Смекни!
smekni.com

Судьба и творчество Даниила Хармса (стр. 5 из 10)

Теперь посмотрим на “Дон Жуана” Хармса. До нас дошел только пролог и самое начало 1-й части (перед допросом Лепо­релло). Но и сравнение двух прологов красноречиво. Редуцируя структуру драмы Толстого до чисто формального принципа по­следовательности появления тех же действующих лиц, Хармс пы­тался “реабилитировать” в ней философские идеи “Фауста”, и именно те, которые были близки ему, обсуждались в кругу чи­нарей. Это разговор двух духов, Фирмапелиуса и Бусталбалау­са, об истинной глупости и иллюзорности ума, перекликающий­ся, скажем, с таким обращением Фауста к Гретхен:

“О Друг мой, верь, что мудрость вся людская -

Нередко спесь лишь пошлая, пустая”

(сцена 12. В саду)

и развивающий основную тему чинарских бесед, в одной из ко­торых Введенский как-то раз сказал, что им проведена “поэти­ческая критика разума”. О той же иллюзорности ума - и репли­ки Проходящих облаков, Расцветающих цветов, Заходящего солн­ца, Озер и рек. Все они своими словами как бы ставят под сомнение подлинность предыдущего сообщения: нельзя верить тому, что самое постоянное меняется (облака проходят, цветы - только еще расцветающие, то есть еще не успели расцвести, солнце заходит).

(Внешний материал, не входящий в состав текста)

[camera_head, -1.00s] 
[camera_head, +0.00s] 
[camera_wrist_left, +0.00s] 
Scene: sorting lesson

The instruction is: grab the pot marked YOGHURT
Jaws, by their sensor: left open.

Другая “чинарская” тема “Фауста”, с которой и начинается Пролог “Дон Жуана” Хармса, - радость. “Фауст” начинается монологом на сходную тему:

“...Глупец я из глупцов!

...Пусть я разумней всех глупцов

...зато я радостей не знаю

напрасно метины ищу...”

(часть 1, сцена 1).

Философские замечания Липавского о радости можно встре­тить, например, в его “Разговорах”[17]. Среди сочинений Хармса отметим “Радость” и “Слава радости, пришедшей в мой дом”.

Кроме того, у Хармса в Прологе дважды возникает тема смены возрастов, протекания человеческой жизни, времени. Второй раз - это образ, напоминающий по своему складу во­сточную философию (реплика Озер и рек, где жизненный путь сравнивается с рекой, входящей в берега, потом впадающей в море и отражающей звезды). Этот мотив практически отсутству­ет у Толстого (если не считать эпилога с благой монастырской кончиной, отброшенный им в издании 1867 г.), его больше ин­тересует не жизненный путь героя, а “биография любви” Дон Жуана и Донны Анны. Зато основное действие “Фауста” - это и есть, собственно, свободное прохождение героем своего жиз­ненного пути. Вообще, время - даже не как примета истори­ческой ситуации, а как протекание, последовательность собы­тий или их отсутствие - также предмет особого интереса в кругу чинарей. Например, все действие рассказа Хармса “О том, как меня посетили вестники” укладывается ровно в одно мгновение, и правильно идущие часы показывают одно и то же время - без четверти четыре - как в его начале, так и в кон­це. Введенского, по его же собственному признанию, интересо­вали только три вещи: время, смерть и Бог. Практически все философские работы Липавского содержат в себе размышления о времени. Даже Голос, завершающий Пролог Хармса, - гораздо более гетевский, чем толстовский. Достаточно вспомнить хотя бы заклинания Фаустом пуделя в 3-й сцене 1-й части. Для Толстого это было бы возможно разве что в пародийной версии.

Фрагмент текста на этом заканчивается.